Virtual Scavenger Hunt at O’odham Language Family Event

275
Ms. Gonzales teaches O'odham vocabulary on a virtual scavenger hunt video on the Salt River Schools social media. Screen shot from SRS Instagram video.

On March 17, Salt River Schools (SRS) held a virtual O’odham Language Family Event to help students learn O’odham vocabulary words for colors, numbers, nature and household items.

The streamed video event was hosted by Teresa Gonzales, one of the Education Native Language Culture (ENLC) instructors at SRS, and featured a scavenger hunt with prizes for students enrolled at the Early Childhood Education Center, Salt River Elementary School and the Accelerated Learning Academy.

Gonzales went into detail about the differences in pronouncing O’odham words compared to how they might be pronounced in English.

The video started off with colors in O’odham, one of them being svegium (pink).
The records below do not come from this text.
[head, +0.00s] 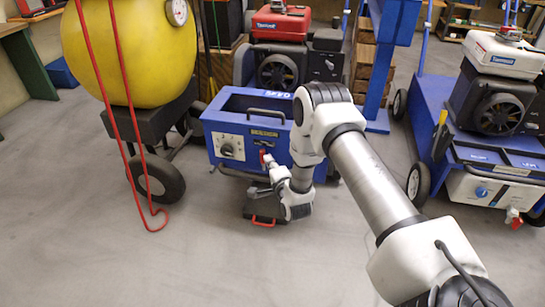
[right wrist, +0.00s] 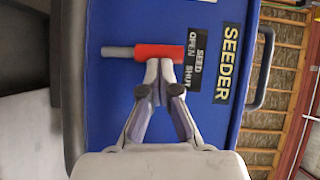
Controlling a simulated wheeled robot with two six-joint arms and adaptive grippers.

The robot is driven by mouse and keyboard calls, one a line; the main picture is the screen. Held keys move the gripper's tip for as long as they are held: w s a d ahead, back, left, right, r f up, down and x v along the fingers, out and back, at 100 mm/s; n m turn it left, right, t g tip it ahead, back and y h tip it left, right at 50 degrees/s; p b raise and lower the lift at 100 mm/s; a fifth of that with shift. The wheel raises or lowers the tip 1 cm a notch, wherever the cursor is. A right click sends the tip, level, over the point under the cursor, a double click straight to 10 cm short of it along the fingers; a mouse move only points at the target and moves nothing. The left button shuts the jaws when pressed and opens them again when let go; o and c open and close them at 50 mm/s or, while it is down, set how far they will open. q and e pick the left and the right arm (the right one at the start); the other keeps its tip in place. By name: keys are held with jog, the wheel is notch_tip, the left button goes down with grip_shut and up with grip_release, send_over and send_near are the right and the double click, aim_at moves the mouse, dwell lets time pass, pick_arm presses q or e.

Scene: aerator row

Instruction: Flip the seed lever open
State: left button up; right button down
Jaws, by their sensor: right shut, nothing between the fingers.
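The seed lever (right wrist: 158,52) has a red grip and a grey rod on the blue front panel of the seeder (right wrist: 110,110). In the right wrist view it lies sideways, its red end towards the "SEED OPEN SHUT" label (right wrist: 195,57). My right gripper (right wrist: 165,64) is shut and empty, its fingertips at the red grip's side facing the gripper; I cannot tell whether they touch. In the head view the red grip (head: 264,155) shows just left of my right wrist, which hides part of the panel. My left gripper is out of view.
The seeder box (head: 221,128) has a dial (head: 228,149) left of the lever. A yellow tank (head: 131,45) with hanging red hose (head: 118,120) stands at left. A blue machine (head: 440,100) on wheels stands at right.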

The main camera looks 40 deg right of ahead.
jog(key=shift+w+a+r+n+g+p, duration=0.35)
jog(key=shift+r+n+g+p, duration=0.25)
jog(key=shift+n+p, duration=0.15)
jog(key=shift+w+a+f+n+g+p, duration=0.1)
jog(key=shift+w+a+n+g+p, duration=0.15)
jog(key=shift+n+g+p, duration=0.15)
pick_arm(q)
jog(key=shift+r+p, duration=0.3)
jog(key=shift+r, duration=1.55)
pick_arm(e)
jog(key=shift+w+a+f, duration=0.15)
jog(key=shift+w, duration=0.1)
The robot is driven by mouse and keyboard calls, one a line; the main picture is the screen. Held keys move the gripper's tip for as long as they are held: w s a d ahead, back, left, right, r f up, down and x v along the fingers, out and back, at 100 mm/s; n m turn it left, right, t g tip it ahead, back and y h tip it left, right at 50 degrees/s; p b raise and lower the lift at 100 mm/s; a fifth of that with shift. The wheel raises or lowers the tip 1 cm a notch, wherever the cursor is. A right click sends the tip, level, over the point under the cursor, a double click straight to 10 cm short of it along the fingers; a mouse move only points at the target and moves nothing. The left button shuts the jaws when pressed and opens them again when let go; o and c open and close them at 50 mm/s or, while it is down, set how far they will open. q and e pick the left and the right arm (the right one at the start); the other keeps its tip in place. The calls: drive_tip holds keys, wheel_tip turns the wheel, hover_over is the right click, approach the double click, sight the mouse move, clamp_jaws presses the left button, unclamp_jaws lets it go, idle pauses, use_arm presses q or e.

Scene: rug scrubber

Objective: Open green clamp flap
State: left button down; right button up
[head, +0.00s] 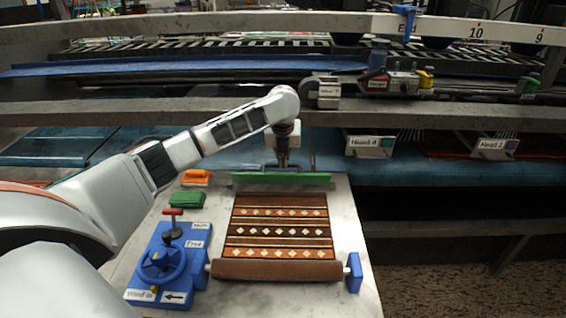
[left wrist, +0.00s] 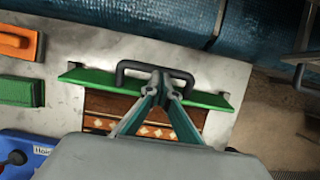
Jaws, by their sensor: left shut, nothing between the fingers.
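The green clamp flap (head: 285,180) lies across the far end of a patterned brown rug (head: 281,228). In the left wrist view the flap (left wrist: 212,99) has a dark U-shaped handle (left wrist: 128,67) on its far side. My left gripper (head: 283,163) reaches down over the middle of the handle. In the left wrist view its fingertips (left wrist: 161,80) are together, overlapping the middle of the handle and hiding part of it. I cannot tell whether they touch it. My right gripper is not in view.
A blue crank unit (head: 162,263) stands left of the rug, with a green block (head: 188,200) and an orange block (head: 197,178) behind it. A rug roll (head: 278,270) lies at the near end. Machine rails (head: 430,119) cross behind the board.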

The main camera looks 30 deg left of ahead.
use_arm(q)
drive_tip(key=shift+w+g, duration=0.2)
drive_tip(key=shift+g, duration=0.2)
Next were some things you would see outdoors, such as a hodai (rock) or gogs (dogs). After that came household items; huasa’a means “plate” in English. Finally, the numbers from 1 to 10 were taught (or hemako to vestma:m).

The O’odham vocabulary words were part of the scavenger hunt, for which students used their cameras. Students picked out 10 of the words from a list covering all of the categories. They took photos of the items they identified at home or out in the Community and emailed them to instructor Hilary Richards with their name, school, grade and homeroom teacher by March 19. Winners received an email indicating where to pick up the prize.

SRS Language Culture Specialist Ipa Dutchover said that the event went great.

“I feel these events that we put on for the Community are very important. There are many students who are interested in learning the O’odham language and the culture, and who also do a good job in the class, but once they leave [the classroom] there aren’t very many speakers in the Community for them to practice with,” said Dutchover. “These events give the opportunity for our students and their families to learn together and use our language every day, no matter how little it might be. We need to normalize using our language everywhere within our Community, from home to gatherings to the office. It’s the only way we are going to preserve what we have. It’s what makes us unique from the rest of the world. Dai Hegai!